In this paper, we used a gold leaf chart to scan gold leaf without color skipping. A gold leaf chart is a piece of gold leaf which is cut into small pieces and affixed on one piece of paper as shown in Fig. 6. We studied metallic foil materials which are used as art objects in the state of foil. For the gold foil, 6 types of gold foils with different gold purity and thickness were used, and for other metals, brass that is an alloy of copper and zinc and platinum foil were used [8,9,10]. The gold leaf chart was irradiated with light from a light source. Then, with any gold leaf, the amount of light that can be photographed was adjusted without color fading while leaving the metallic luster.

Fig. 6.

Gold leaf chart

2.6 Light Source

In this paper, to obtain images expressing various metallic luster, a total of 3 patterns of light sources were created. A schematic diagram of the created light source is shown in Figs. 7 and 8. The CCT value of this LED light was 4000–4500 K. The distance between the subject and the light source was 185 mm. Figure 9 Shows the light source when polarizing filter is used. Only the upper light was used. The reason for this is to irradiate the subject with light directly from above. The distance from the subject was 60 mm.

Fig. 7.

The number shows the position of the LED column with respect to the scanning direction.

Fig. 8.

LED columns

Fig. 9.

Light source with polarized filter

3 Results and Discussion

Figures 10, 11 and 12 shows images scanned with different light source configurations, respectively. As can be seen from the image, it was possible to obtain images expressing various metallic luster by using different light sources. An image in which the spectral reflection component and the diffuse reflection component are separated using a light source filter is shown in Figs. 13, 14 and 15. It can be seen that separation was successful by the method proposed in this paper.

Fig. 10.

Japanese painting 1 (Left, 1 to 3 LED columns, Center 1 to 4 LED columns, Right 1 to 5 LED columns), 1100 DPI. The numbers show the LED light columns corresponding to Fig. 7.

Fig. 11.

Japanese painting 2 (Left, 1 to 3 LED columns, Center 1 to 4 LED columns, Right 1 to 5 LED columns), 1100 DPI. The numbers show the LED light columns corresponding to Fig. 7.

Fig. 12.

Japanese painting 3 (Left, 1 to 3 LED columns, Center 1 to 4 LED columns, Right 1 to 5 LED columns), 1100 DPI. The numbers show the LED light columns corresponding to Fig. 7.

Fig. 13.

Polarized light showing separation of diffused and specular reflection (painting 1). The image on left is the total reflection image, center is the diffuse light, and right is the specular image.

Fig. 14.

Polarized light showing separation of diffused and specular reflection (painting 2). The image on left is the total reflection image, center is the diffuse light, and right is the specular image.

Fig. 15.

Polarized light showing separation of diffused and specular reflection (painting 3). The image on left is the total reflection image, center is the diffuse light, and right is the specular image.

4 Conclusion

The imaging of a reflective surface, such as the golden and other metallic materials in a painting is a question of how we can control the interactions of light and surface. The parameters governing these interactions are the surface structure (unevenness, roughness) and incident direction (angle) of the light and polarization degree of the incident light. In this paper we used two advantageous points to successfully get good controlled images of big paintings with a metallic randomly oriented surface structure. The first point is a linear sensor that gives us the controllability on collecting the reflected light on the image sensor and a polarization filter close to the linear sensor. The second point was a directional LED light as well as the polarization angle of the incident light. Obviously this technique cannot be used in imaging systems that have area sensors and randomly diffused incident light sources. The basic criteria for design of our controlled and polarized light system was the near field light, and the geometrical design which gives us the ability to control the interaction of light and surface.

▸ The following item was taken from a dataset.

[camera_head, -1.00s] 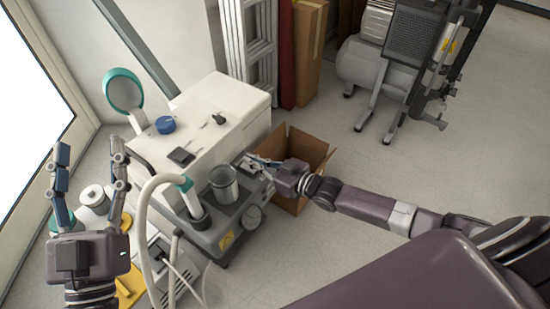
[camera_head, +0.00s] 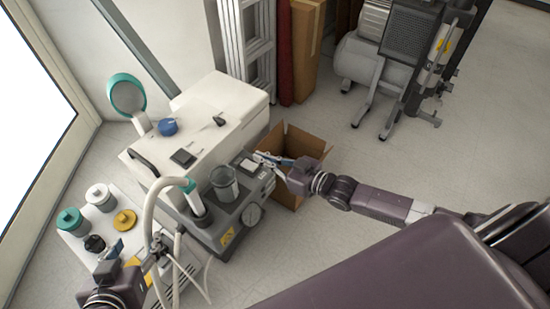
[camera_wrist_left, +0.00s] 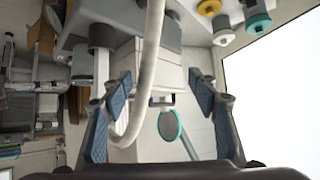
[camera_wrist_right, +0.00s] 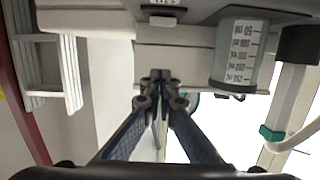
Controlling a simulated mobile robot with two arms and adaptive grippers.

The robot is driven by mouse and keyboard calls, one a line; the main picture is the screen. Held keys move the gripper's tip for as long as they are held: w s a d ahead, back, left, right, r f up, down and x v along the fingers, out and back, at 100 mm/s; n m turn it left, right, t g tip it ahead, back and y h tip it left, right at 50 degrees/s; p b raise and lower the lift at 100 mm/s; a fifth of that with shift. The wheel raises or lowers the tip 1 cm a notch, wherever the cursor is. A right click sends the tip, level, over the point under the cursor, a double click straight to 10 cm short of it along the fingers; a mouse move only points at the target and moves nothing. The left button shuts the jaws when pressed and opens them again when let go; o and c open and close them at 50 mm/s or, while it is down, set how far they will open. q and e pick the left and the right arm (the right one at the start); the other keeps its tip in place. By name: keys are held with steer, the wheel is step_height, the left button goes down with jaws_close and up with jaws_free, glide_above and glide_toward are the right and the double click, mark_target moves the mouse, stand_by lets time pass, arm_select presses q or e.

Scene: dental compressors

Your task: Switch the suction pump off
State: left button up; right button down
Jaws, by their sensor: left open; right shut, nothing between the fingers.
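The suction pump (camera_head: 232,232) is a grey unit with a clear jar (camera_head: 224,184), a round gauge (camera_head: 251,215) and a pale hose with a teal collar. A small whitish part, possibly its switch (camera_head: 248,165), shows on top at its far right corner; I cannot tell its position. My right gripper (camera_head: 262,158) is shut and empty beside that corner. In the right wrist view its closed fingertips (camera_wrist_right: 160,78) point toward the pump, whose graduated jar (camera_wrist_right: 240,55) shows at right. My left gripper (camera_head: 137,252) is open and empty at lower left, near the hose (camera_wrist_left: 148,65).
A white cabinet (camera_head: 200,115) stands behind the pump. An open cardboard box (camera_head: 292,190) is close beside my right gripper. Lidded containers, including a teal-topped one (camera_head: 69,219), stand at left. A ladder and a compressor (camera_head: 365,65) are behind.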

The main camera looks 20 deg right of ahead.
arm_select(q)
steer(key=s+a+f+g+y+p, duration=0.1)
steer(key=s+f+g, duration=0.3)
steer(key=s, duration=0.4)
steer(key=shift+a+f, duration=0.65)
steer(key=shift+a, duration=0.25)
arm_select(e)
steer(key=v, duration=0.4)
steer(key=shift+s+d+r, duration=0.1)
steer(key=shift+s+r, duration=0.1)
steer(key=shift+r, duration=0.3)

In an experimental approach a new scanning system was designed and constructed and used in practice to accurately capture highly reflective surfaces such as gold leaves commonly found in Japanese paintings, and its capabilities were demonstrated. The scanner utilized light sources that are adjustable in flux, intensity and direction of the light as well as a rotatable polarizing filter. By controlling the relative direction of the polarized filters we can separate the specular reflection and diffuse reflection which differ in terms of intensity by orders of magnitude. In this paper, specular reflection and diffuse reflection were captured under various polarization degree and different images were grabbed. Then these images under various polarization degree were superimposed to obtain images which show the metallic parts with various intensity. However, some important problems remain in the image processing stage. It is practically difficult to determine the optimal polarization angle for each grabbed image, hence it was determined manually. The second problem is related to the positional accuracy of the scanner that causes mis-alignment in each scanned image.